▶ **What you are asked to do**
What follows is a listing; restate every line of it word for word.

▶ **Provided data**
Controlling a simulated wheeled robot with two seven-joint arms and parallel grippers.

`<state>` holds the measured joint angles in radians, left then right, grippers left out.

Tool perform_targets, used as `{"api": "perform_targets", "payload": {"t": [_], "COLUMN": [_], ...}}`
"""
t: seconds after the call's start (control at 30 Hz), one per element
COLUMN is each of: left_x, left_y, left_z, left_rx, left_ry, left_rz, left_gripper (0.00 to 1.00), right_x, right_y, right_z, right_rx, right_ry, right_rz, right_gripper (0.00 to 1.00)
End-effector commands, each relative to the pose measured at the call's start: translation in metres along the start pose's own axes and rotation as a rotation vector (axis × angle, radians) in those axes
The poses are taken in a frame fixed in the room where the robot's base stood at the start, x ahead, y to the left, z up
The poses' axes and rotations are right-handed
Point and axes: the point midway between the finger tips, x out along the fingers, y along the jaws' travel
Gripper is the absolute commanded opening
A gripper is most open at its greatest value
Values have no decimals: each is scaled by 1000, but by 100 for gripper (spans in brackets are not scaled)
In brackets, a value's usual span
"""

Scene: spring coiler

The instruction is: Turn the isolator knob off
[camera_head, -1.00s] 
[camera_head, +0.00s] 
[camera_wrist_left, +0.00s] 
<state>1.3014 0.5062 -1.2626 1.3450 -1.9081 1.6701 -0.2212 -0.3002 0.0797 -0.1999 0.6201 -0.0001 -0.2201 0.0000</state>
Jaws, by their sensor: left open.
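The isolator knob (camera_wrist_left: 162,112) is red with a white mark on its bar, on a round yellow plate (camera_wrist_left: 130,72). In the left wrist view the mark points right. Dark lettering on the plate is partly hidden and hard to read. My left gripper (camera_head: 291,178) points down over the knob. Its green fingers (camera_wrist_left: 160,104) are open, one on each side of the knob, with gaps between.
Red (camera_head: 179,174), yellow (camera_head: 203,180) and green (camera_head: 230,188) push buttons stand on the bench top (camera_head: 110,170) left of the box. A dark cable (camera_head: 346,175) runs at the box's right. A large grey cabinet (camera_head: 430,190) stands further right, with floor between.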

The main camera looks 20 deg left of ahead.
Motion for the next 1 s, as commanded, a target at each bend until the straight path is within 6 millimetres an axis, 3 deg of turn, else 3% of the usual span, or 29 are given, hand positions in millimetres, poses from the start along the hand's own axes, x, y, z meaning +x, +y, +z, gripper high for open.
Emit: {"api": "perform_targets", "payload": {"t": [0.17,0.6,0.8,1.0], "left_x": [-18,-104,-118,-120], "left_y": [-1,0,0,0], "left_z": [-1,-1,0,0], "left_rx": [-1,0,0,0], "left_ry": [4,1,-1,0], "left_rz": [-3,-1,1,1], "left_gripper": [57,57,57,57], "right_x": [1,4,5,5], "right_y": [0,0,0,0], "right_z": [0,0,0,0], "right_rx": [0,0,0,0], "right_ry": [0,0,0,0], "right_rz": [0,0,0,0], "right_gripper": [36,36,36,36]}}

▶ **The output**
Controlling a simulated wheeled robot with two seven-joint arms and parallel grippers.

`<state>` holds the measured joint angles in radians, left then right, grippers left out.

Tool perform_targets, used as `{"api": "perform_targets", "payload": {"t": [_], "COLUMN": [_], ...}}`
"""
t: seconds after the call's start (control at 30 Hz), one per element
COLUMN is each of: left_x, left_y, left_z, left_rx, left_ry, left_rz, left_gripper (0.00 to 1.00), right_x, right_y, right_z, right_rx, right_ry, right_rz, right_gripper (0.00 to 1.00)
End-effector commands, each relative to the pose measured at the call's start: translation in metres along the start pose's own axes and rotation as a rotation vector (axis × angle, radians) in those axes
The poses are taken in a frame fixed in the room where the robot's base stood at the start, x ahead, y to the left, z up
The poses' axes and rotations are right-handed
Point and axes: the point midway between the finger tips, x out along the fingers, y along the jaws' travel
Gripper is the absolute commanded opening
A gripper is most open at its greatest value
Values have no decimals: each is scaled by 1000, but by 100 for gripper (spans in brackets are not scaled)
In brackets, a value's usual span
"""

Scene: spring coiler

The instruction is: Turn the isolator knob off
[camera_head, -1.00s] 
[camera_head, +0.00s] 
[camera_wrist_left, +0.00s] 
<state>1.3014 0.5062 -1.2626 1.3450 -1.9081 1.6701 -0.2212 -0.3002 0.0797 -0.1999 0.6201 -0.0001 -0.2201 0.0000</state>
Jaws, by their sensor: left open.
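The isolator knob (camera_wrist_left: 162,112) is red with a white mark on its bar, on a round yellow plate (camera_wrist_left: 130,72). In the left wrist view the mark points right. Dark lettering on the plate is partly hidden and hard to read. My left gripper (camera_head: 291,178) points down over the knob. Its green fingers (camera_wrist_left: 160,104) are open, one on each side of the knob, with gaps between.
Red (camera_head: 179,174), yellow (camera_head: 203,180) and green (camera_head: 230,188) push buttons stand on the bench top (camera_head: 110,170) left of the box. A dark cable (camera_head: 346,175) runs at the box's right. A large grey cabinet (camera_head: 430,190) stands further right, with floor between.

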The main camera looks 20 deg left of ahead.
Motion for the next 1 s, as commanded, a target at each bend until the straight path is within 6 millimetres an axis, 3 deg of turn, else 3% of the usual span, or 29 are given, hand positions in millimetres, poses from the start along the hand's own axes, x, y, z meaning +x, +y, +z, gripper high for open.
Emit: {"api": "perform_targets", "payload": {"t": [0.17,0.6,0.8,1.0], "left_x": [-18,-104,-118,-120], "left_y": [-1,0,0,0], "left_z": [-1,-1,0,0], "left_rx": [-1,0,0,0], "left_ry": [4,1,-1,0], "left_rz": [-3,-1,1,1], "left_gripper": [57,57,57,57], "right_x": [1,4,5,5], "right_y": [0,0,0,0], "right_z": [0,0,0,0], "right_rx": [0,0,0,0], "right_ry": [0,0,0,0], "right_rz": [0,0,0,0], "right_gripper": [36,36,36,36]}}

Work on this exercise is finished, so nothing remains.